THE REQUEST: Find each line with the string "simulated" and report it.

SUPPLIED INFORMATION:
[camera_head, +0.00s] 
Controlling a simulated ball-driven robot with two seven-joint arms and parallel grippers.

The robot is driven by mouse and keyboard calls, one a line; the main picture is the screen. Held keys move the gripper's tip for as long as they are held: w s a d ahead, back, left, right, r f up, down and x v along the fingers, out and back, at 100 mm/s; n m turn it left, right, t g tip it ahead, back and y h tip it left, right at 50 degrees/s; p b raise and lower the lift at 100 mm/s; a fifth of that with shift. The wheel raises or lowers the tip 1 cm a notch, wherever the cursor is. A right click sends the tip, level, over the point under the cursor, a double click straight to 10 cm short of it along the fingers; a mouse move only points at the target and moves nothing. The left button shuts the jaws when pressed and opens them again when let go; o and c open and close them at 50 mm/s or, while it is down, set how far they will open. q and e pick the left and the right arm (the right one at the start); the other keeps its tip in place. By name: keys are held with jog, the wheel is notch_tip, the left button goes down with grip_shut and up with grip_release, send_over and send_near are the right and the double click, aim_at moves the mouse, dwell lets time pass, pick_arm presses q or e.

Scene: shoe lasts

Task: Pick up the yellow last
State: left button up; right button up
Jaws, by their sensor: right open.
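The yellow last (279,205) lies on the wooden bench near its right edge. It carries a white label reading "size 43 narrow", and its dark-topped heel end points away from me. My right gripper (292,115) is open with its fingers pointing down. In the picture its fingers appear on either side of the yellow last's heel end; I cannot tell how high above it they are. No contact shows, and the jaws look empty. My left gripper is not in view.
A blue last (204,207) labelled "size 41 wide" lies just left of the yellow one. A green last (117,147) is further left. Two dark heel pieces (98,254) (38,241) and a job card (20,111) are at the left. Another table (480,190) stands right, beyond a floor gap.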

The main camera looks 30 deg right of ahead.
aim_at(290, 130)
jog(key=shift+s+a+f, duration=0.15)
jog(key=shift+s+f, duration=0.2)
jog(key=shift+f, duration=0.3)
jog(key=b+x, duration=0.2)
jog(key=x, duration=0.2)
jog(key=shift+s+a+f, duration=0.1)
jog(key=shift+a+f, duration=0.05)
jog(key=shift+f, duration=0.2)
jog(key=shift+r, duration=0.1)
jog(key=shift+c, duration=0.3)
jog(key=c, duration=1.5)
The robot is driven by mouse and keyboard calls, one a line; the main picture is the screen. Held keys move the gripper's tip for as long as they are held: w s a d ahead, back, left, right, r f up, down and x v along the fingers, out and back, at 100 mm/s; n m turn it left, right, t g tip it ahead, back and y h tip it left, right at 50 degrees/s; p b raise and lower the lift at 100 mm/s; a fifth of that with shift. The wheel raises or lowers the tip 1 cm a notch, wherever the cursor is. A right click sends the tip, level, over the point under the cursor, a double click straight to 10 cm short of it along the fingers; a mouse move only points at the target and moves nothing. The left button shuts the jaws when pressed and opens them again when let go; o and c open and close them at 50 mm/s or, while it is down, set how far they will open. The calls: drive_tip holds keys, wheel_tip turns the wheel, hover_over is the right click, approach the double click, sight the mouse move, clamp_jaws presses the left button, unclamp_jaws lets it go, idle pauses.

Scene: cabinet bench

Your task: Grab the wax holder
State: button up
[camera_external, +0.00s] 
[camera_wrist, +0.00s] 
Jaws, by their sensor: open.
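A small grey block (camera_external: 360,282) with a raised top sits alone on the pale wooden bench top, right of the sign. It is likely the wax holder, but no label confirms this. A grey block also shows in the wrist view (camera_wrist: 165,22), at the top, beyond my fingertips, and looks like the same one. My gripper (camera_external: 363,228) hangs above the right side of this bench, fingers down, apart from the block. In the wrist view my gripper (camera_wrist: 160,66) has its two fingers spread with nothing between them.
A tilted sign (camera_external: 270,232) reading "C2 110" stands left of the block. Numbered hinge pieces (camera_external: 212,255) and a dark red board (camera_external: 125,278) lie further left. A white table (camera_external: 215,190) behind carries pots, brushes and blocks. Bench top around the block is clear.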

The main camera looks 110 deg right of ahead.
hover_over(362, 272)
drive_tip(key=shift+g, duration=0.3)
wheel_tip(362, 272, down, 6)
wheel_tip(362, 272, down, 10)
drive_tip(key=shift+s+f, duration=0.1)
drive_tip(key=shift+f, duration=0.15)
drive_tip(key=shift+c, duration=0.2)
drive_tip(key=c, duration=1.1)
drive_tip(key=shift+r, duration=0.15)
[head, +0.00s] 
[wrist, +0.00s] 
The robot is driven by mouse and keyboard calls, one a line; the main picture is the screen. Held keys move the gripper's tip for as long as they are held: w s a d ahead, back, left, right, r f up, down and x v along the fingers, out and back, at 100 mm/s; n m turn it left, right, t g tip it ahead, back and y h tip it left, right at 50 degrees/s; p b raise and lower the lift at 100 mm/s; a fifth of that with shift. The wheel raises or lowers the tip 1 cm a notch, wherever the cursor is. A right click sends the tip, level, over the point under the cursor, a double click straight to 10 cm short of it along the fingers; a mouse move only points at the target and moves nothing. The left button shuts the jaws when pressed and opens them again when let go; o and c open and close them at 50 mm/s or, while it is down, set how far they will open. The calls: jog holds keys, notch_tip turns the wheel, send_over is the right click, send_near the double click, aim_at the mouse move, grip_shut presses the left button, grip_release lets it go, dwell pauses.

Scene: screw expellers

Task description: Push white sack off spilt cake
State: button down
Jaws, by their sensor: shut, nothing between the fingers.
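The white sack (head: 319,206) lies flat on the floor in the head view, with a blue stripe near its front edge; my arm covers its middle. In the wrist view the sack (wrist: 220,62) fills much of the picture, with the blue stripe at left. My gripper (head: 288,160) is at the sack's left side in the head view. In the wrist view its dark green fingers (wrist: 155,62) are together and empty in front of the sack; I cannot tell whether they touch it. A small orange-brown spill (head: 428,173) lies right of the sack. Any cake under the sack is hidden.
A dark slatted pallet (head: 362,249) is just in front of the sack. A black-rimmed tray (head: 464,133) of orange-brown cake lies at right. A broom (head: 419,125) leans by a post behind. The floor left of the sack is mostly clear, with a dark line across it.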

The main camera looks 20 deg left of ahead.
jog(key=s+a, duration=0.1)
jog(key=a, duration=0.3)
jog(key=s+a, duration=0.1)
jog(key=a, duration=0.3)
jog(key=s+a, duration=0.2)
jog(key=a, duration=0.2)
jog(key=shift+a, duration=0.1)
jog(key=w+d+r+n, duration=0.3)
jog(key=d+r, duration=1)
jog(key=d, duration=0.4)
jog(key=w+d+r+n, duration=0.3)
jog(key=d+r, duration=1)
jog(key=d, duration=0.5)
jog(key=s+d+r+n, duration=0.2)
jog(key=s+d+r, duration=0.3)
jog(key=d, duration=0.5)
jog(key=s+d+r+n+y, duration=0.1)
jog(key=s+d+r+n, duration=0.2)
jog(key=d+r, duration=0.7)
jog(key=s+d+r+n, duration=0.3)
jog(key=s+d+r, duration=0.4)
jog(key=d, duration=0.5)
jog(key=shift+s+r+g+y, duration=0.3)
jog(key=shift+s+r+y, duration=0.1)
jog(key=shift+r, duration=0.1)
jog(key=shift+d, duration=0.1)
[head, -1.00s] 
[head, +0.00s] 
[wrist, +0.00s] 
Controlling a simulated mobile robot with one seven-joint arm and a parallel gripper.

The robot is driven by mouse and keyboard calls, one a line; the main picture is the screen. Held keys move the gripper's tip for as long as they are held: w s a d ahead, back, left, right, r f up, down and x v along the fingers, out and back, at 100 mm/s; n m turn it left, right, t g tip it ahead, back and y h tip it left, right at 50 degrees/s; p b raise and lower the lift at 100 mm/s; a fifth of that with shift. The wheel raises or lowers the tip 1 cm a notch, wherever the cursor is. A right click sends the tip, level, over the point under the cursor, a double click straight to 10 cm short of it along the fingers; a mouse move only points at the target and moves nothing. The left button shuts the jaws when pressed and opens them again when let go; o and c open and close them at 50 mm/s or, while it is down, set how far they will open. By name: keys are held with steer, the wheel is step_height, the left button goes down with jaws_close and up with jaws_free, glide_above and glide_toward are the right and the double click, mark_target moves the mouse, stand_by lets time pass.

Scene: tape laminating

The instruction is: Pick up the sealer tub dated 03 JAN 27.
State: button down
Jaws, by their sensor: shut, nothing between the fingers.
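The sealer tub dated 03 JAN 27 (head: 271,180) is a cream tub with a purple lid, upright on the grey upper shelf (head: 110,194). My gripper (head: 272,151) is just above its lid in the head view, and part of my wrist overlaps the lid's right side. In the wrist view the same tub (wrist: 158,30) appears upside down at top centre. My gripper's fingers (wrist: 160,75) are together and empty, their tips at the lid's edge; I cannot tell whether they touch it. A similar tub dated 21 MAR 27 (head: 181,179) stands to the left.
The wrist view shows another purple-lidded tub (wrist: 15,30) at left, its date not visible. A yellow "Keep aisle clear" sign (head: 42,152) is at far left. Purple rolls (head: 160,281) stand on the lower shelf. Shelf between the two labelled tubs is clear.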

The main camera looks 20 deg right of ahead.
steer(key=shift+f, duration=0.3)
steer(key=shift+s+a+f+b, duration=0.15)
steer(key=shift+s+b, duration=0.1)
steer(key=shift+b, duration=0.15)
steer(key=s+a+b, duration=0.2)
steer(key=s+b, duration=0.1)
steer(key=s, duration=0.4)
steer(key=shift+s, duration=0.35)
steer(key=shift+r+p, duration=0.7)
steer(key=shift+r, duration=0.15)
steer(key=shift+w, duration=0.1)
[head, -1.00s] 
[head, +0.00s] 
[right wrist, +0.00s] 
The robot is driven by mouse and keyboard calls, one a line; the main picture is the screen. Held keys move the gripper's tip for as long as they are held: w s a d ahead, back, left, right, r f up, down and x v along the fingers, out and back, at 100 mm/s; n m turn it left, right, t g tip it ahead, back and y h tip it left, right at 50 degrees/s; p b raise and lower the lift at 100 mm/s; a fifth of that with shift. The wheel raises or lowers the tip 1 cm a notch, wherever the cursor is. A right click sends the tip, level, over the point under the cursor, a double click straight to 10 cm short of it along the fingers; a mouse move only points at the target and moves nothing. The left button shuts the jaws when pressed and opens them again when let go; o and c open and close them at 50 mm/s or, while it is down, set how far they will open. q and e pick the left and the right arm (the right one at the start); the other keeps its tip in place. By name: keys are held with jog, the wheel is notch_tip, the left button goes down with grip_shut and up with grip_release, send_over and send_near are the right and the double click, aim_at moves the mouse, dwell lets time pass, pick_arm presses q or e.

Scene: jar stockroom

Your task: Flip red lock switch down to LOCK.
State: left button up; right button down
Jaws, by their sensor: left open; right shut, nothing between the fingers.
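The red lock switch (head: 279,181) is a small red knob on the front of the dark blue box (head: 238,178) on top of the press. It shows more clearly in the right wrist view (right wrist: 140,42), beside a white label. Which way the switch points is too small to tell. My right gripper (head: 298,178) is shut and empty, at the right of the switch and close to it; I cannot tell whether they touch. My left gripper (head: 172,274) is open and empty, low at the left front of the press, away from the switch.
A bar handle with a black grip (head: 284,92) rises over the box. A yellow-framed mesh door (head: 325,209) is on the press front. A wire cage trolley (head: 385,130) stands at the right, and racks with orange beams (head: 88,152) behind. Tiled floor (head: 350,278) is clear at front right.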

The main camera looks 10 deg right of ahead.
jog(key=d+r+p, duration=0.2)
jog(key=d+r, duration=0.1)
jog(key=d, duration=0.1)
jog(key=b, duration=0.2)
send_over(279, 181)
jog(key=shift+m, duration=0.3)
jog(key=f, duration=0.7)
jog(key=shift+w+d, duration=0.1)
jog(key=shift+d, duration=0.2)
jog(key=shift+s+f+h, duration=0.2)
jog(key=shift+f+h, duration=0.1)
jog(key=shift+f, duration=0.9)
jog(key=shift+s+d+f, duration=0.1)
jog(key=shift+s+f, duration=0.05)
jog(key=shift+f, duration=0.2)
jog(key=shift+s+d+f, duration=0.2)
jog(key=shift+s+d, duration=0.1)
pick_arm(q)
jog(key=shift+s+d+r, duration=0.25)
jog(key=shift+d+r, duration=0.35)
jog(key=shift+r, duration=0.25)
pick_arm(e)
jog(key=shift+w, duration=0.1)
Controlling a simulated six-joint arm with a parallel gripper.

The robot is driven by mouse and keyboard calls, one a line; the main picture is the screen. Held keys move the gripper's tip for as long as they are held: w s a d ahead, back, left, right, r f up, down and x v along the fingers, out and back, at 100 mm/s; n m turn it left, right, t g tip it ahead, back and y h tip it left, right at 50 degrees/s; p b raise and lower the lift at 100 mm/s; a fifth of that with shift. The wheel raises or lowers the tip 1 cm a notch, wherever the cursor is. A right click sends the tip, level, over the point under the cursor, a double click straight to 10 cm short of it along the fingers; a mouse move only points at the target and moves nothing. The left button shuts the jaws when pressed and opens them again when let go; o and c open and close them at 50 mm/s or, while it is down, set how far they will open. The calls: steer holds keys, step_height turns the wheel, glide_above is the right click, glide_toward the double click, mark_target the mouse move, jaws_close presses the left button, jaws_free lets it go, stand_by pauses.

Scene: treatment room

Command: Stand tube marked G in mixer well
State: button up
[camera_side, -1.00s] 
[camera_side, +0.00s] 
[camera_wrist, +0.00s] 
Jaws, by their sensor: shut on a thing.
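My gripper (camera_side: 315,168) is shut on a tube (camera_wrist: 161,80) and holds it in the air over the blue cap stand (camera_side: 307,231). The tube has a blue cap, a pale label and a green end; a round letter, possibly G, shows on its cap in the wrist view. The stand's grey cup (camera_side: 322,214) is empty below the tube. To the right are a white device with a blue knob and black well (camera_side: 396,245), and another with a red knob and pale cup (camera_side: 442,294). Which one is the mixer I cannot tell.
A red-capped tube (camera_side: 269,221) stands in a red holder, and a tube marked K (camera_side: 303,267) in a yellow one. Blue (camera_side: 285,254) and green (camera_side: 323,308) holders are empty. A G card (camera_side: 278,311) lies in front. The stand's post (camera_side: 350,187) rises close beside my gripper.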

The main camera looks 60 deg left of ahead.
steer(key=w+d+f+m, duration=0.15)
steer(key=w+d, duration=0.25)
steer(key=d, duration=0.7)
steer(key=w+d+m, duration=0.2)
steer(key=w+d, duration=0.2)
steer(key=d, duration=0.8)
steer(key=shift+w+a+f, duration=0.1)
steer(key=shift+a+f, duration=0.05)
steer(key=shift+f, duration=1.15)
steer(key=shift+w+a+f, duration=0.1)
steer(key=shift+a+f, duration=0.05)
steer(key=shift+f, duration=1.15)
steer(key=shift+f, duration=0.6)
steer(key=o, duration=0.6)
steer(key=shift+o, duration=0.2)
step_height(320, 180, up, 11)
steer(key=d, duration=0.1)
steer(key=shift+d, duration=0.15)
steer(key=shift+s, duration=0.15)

TASK SOLUTION:
Controlling a simulated ball-driven robot with two seven-joint arms and parallel grippers.
Controlling a simulated mobile robot with one seven-joint arm and a parallel gripper.
Controlling a simulated six-joint arm with a parallel gripper.

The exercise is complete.